WRITTEN TASK: Beneath this instruction is a block of data; output from it exactly the lines that run from the one containing "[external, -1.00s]" through the one containing "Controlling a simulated", inclusive.
● ● ●
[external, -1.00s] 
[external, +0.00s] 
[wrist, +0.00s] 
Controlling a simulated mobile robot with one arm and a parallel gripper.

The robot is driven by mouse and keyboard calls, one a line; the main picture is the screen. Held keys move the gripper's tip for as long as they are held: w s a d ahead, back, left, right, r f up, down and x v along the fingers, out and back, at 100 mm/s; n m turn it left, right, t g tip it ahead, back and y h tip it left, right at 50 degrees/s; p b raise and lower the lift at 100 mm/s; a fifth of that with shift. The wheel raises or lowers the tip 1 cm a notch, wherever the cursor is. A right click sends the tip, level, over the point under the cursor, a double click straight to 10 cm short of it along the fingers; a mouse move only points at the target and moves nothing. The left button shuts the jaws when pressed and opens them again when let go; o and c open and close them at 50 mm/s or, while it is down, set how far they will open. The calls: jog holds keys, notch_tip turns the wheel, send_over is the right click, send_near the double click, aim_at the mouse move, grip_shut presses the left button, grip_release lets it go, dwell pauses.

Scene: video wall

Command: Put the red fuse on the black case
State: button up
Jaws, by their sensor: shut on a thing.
● ● ●
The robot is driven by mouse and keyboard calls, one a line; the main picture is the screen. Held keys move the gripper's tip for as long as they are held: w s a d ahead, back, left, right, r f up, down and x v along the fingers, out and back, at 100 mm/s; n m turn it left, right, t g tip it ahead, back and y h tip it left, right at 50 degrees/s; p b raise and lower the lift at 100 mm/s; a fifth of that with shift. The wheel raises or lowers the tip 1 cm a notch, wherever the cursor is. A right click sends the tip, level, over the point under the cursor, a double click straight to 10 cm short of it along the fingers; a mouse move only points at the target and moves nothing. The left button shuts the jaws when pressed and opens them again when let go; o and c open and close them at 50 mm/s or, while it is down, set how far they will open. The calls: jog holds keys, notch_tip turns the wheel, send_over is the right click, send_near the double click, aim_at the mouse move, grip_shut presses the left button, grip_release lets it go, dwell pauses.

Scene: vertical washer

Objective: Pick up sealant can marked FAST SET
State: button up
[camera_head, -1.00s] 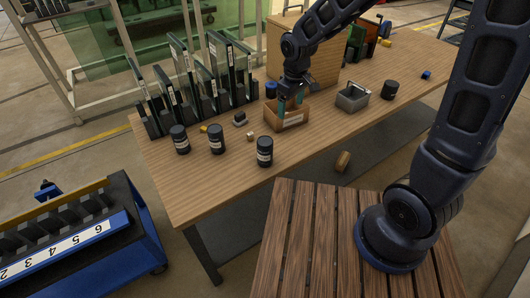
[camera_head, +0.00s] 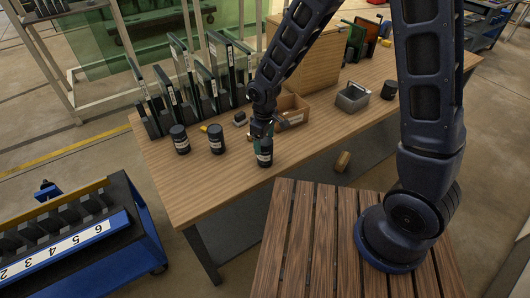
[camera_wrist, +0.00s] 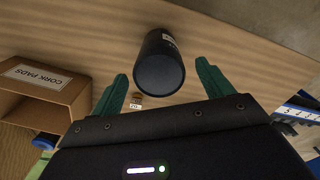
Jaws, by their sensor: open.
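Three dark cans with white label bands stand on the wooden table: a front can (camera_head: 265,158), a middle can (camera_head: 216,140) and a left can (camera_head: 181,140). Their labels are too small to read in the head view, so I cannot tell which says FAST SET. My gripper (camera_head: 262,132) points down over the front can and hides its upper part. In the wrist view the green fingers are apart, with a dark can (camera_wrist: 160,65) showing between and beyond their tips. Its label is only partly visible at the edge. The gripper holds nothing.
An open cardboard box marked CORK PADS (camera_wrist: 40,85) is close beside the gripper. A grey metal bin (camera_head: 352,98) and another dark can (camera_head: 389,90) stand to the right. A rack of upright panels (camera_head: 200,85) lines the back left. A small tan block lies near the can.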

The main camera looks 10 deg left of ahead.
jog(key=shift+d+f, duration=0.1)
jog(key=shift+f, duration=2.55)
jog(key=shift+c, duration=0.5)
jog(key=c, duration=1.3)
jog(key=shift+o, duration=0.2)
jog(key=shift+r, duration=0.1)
● ● ●
RESPONSE:
[external, -1.00s] 
[external, +0.00s] 
[wrist, +0.00s] 
Controlling a simulated mobile robot with one arm and a parallel gripper.

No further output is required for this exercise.